What is important for the Twins is the methodology of the new administration, and its ability to perform the magic trick of identifying and acquiring competent and durable starting pitchers. If they can improve the organization's pitching via advanced analytics, that would be wonderful. If they can find a pitcher diviner or a pitcher whisperer or someone who can rub exactly the right snake oil on exactly the right elbows, that would be fine, as well. All that matters is that the new bosses know whom to take and how to develop him.

Whatever problems existed under ousted General Manager Terry Ryan, he has stocked the organization with good or promising position players. Where he failed was in the drafting, development, signing, nurturing and caretaking of their pitchers, from the day Twins scouts first eyeball them to the moment they take the Target Field mound.

The 2016 Twins currently own their worst seasonal winning percentage since 1982. Before winning Wednesday, they had their worst winning percentage since they were the 1957 Washington Senators. They have a chance to lose 100 games for only the second time since moving to Minnesota.

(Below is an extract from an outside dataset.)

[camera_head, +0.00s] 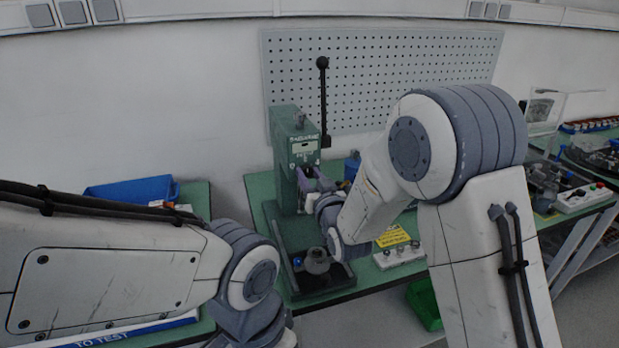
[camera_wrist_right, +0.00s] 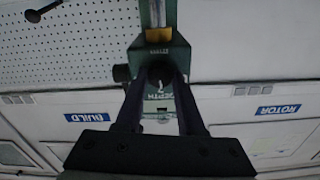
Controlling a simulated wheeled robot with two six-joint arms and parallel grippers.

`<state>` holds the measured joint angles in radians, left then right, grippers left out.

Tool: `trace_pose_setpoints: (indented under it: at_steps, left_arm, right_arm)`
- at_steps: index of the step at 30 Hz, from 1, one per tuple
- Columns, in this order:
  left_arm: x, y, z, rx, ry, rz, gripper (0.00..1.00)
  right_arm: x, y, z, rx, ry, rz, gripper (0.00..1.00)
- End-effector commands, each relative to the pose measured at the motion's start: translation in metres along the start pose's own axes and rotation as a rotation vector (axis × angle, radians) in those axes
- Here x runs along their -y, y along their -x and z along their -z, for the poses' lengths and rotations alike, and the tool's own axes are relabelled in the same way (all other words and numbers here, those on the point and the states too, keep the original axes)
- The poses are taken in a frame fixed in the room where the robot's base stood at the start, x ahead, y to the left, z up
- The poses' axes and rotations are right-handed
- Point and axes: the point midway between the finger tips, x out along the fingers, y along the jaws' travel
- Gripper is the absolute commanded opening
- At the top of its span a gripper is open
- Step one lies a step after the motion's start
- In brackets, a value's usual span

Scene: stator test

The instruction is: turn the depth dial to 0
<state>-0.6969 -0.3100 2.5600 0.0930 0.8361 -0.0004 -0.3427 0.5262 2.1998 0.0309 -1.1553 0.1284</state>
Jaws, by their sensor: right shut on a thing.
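The green press (camera_head: 297,150) stands on the bench, with its black-knobbed lever (camera_head: 323,100) upright. My right gripper (camera_head: 306,181) is at the front of the press and also shows in the right wrist view (camera_wrist_right: 161,76). Its dark fingers are shut on the depth dial at the press head. The fingers hide most of the dial. A DEPTH label (camera_wrist_right: 158,140) shows upside down between the fingers; I cannot read the dial setting surely. My left arm comes in from the left, but its gripper is out of sight.
A grey round part (camera_head: 317,261) sits on the press base below my right wrist. A yellow card (camera_head: 393,236) and a white block with small round pieces (camera_head: 398,255) are to the right. A blue bin (camera_head: 131,189) is at left; a pegboard (camera_head: 390,75) is behind.

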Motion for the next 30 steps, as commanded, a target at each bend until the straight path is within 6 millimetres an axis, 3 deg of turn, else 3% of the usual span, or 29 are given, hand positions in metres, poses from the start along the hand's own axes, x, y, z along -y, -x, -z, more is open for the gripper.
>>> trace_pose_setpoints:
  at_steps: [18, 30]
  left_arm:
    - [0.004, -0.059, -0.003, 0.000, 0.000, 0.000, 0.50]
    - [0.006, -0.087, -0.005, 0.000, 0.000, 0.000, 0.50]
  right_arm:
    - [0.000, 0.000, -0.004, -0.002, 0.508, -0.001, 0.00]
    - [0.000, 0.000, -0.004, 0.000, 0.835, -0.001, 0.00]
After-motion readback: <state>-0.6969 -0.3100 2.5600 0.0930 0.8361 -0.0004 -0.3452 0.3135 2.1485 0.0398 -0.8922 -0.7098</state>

The easiest answer to any baseball problem is "fire the coach" and that seems likely to happen. Neil Allen is the Twins pitching coach. He seemed to do good work in 2015 and seems to have done little of substance this season, during which he was arrested for drunken driving.

The Twins might find it convenient to move on from Allen, but if they do they can't pretend to have fixed a problem that is the definition of systemic.

Big-league coaches are more mental masseuses than architects. They rarely make or break careers. What the Twins need are better acquisitions, via the draft and free agency, and then a minor league system that prepares those acquisitions to deal with the mental and emotional rigors of engaging big-league hitters.

The Twins rank last in the majors in team ERA (5.25) and last in starting pitching ERA (5.60). While any group assessment commits the sin of generalization, as a pitching staff they possess mediocre stuff and no idea how to use it.

It is difficult to see Eddie Guardado languishing as the team's bullpen coach, watching pitcher after pitcher take better stuff than he had to the mound while displaying a small fraction of his guts and know-how.

Wednesday night, Kyle Gibson took his pretty-good stuff and above-average size and impressive downward angle and first-round pedigree to the mound and meandered through six innings. Given his season, that was an improvement. It also provided a reminder, in the Twins' 6-5 victory over the Royals, that mere competence from starting pitchers gives the team a chance to win, or at least to avoid approaching 100 losses.

At some point you would expect Twins pitchers to become embarrassed enough that they would throw inside. Not at heads, but at ribs, or elbows. Opposing hitters often look like they're swinging from Barcaloungers, they're so comfortable in the batter's box.

So far reports have the Twins looking at former Blue Jays GM Alex Anthopoulos and a couple of Cubs executives in what is expected to be a wide search.

The new bosses probably will find the Twins' young talent to their liking. Byron Buxton, Miguel Sano, Jorge Polanco, Eddie Rosario, Max Kepler, Kennys Vargas, Nick Gordon and Dozier should provide the basis for a strong lineup, perhaps as soon as next season.

And they will be losing games 8-6, if the Twins' new bosses can't dramatically improve the quality of arms and brains taking the mound at Target Field.